#13 – Pinterest
#25 – Audacity
#27 – Screencast-o-matic
From that list, I’ve purposely chosen 3 tools that I have only a passing familiarity with. I know a little bit about them, and have either used them myself or have seen others use them, so I’m somewhat familiar with what they can offer. What I find amazing about the list, in general, is how many tools are out there – it’s even a little overwhelming. But I like the idea of picking a few to try out; obviously, it would be unreasonable to expect a teacher to use them all.
Pinterest is very popular. For an eLearning class, I could see it being used to put together a photo collage or photo essay. Or a student could create a Pinterest page as a character from a novel, with character-appropriate photos, captions and hashtags.
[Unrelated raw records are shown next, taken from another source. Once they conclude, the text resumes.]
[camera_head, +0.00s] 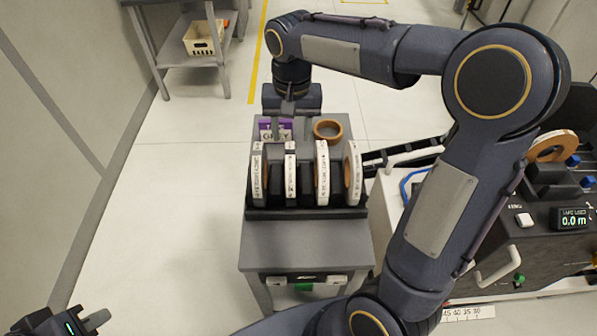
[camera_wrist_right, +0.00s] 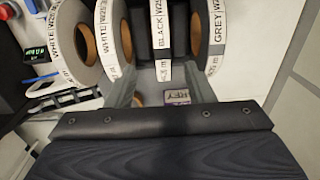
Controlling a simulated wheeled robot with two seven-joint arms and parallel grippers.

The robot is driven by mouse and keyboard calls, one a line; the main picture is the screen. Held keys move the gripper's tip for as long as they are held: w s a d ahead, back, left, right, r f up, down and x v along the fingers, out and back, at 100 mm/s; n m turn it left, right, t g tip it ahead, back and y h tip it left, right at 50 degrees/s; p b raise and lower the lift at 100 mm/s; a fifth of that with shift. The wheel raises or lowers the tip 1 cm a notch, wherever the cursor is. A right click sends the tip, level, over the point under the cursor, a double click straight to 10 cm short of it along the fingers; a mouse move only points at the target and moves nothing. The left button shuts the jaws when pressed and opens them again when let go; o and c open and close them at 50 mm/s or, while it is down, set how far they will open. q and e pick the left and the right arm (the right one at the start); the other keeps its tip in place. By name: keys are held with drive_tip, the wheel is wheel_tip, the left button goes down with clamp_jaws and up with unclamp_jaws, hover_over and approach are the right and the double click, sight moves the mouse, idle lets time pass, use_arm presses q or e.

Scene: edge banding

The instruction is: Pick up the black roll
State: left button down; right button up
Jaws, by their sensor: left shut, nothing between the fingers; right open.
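The black roll (camera_wrist_right: 160,35) stands upright in the rack, with a white label strip reading BLACK on its rim. In the head view it appears to be the second roll from the left (camera_head: 291,174). My right gripper (camera_head: 290,125) is at the far side of the rack. In the right wrist view its two fingers (camera_wrist_right: 163,84) are open, one to each side of the black roll's line, with no clear contact. Its fingertips are hidden in the head view. My left gripper (camera_head: 92,321) is shut and empty at the bottom left, far from the rack.
A grey roll (camera_wrist_right: 216,35) and two white rolls (camera_wrist_right: 115,40) (camera_wrist_right: 72,45) stand beside the black one. A brown ring (camera_head: 328,130) and a purple label (camera_head: 266,127) lie behind the rack on the cart (camera_head: 300,256). A machine (camera_head: 540,220) stands at right.

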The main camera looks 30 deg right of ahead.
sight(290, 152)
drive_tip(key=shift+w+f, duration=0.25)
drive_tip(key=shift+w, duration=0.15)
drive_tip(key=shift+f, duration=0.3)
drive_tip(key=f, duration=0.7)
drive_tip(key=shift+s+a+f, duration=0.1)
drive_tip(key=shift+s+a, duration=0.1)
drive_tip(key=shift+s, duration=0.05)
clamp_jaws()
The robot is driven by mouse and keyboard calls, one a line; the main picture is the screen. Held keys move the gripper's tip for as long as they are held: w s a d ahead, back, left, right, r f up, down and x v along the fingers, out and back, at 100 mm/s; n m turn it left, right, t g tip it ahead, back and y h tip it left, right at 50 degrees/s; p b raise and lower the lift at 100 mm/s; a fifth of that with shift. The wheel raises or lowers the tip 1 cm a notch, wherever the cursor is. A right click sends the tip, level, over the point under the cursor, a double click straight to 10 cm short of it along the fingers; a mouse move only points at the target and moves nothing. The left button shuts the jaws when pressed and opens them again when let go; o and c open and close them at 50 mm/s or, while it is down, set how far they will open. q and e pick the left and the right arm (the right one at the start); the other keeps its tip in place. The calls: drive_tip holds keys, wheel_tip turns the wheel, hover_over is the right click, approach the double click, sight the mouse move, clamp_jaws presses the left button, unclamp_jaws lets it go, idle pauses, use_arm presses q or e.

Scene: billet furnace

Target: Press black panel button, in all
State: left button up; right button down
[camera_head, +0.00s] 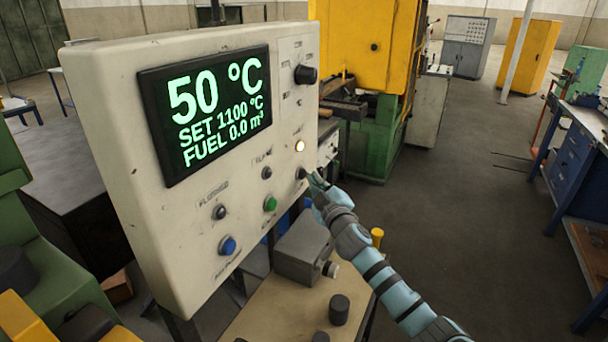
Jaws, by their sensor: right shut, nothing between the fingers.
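The white control panel (115,120) stands at the left and fills much of the head view. A small black button (301,173) sits low on the panel's right side, under a lit warm-white lamp (300,146). My right gripper (312,178) is shut and empty, its tips right at the black button. They partly cover it; I cannot tell whether they touch it or whether it is pressed in. A green button (270,204) and a blue button (228,245) are lower left on the panel. My left gripper is not in view.
The panel's screen (205,110) reads 50 °C, set 1100 °C, fuel 0.0 m³. A black knob (305,75) is at its upper right. A grey box (303,248) lies on a bench below. A yellow and green machine (372,130) stands behind; open floor is to the right.

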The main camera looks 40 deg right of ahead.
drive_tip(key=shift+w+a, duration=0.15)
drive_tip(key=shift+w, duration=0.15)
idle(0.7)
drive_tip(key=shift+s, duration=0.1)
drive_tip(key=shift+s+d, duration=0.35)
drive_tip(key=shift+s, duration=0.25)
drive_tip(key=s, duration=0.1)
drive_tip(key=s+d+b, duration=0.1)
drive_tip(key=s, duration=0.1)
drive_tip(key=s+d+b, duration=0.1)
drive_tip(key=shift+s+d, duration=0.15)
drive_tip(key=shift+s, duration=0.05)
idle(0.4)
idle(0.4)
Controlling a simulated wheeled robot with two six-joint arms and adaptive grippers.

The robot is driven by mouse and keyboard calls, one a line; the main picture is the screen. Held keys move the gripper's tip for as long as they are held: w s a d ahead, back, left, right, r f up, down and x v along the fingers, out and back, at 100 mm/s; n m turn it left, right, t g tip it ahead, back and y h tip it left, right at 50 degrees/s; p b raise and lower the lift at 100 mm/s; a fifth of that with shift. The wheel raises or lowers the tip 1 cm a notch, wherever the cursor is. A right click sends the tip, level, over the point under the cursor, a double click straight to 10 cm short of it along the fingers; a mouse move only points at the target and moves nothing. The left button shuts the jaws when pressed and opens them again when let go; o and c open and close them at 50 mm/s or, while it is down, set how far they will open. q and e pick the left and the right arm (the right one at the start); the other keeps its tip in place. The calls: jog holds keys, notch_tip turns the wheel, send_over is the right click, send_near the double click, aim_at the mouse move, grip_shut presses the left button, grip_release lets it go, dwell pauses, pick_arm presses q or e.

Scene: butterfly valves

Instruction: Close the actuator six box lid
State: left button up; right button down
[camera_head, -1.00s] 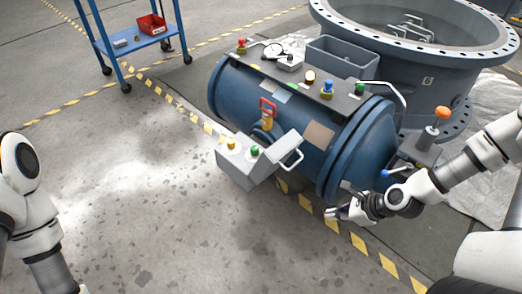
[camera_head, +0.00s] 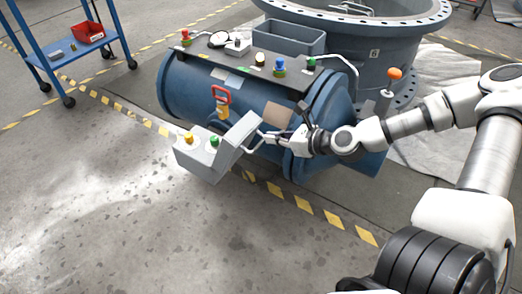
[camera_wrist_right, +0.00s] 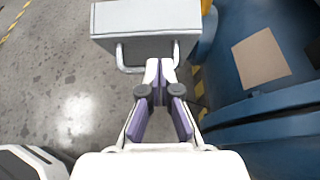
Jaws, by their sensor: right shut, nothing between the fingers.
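The grey actuator box (camera_head: 190,162) is at the near side of the blue valve cylinder, with a yellow and a green button on its top. Its lid (camera_head: 237,143) stands tilted up and open at the box's right side. A metal bar handle (camera_head: 255,146) sticks out from the lid to the right. In the right wrist view, the lid (camera_wrist_right: 145,20) and its handle (camera_wrist_right: 123,62) are just ahead of the fingers. My right gripper (camera_head: 270,138) is shut and empty, with its tips at the handle; I cannot tell whether they touch. My left gripper is out of view.
The blue cylinder (camera_head: 190,90) lies behind the box, with a red-handled lever (camera_head: 221,96) close to the lid. A large grey flanged ring (camera_head: 360,60) stands behind. A blue cart (camera_head: 68,52) is at the upper left. The floor in front is clear.

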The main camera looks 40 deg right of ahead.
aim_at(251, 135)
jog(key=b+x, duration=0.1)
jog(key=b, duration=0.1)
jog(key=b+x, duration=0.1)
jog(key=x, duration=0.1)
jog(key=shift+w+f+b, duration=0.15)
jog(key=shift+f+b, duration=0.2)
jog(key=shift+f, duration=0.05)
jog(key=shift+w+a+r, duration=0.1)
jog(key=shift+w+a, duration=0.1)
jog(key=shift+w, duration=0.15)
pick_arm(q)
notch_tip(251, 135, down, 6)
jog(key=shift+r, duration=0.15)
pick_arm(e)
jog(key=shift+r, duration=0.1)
Many of my colleagues have used Audacity. I’ve used it sparingly, just to try it out, but never in my classes. I’d love to incorporate a podcast assignment of some sort – it’s such a fast-growing form of entertainment, and on my long drives to work or during my runs, I listen to podcasts every day. Podcasts could be made collaboratively or independently, and would be a great way to display one’s speaking skills (and editing skills), without having to present live in front of an audience
Screencast-o-matic is a tool I’ve just recently downloaded onto my laptop, knowing that screencasts can be an effective way to show students how to access certain aspects of the course, or other areas on the internet, like accessing online databases.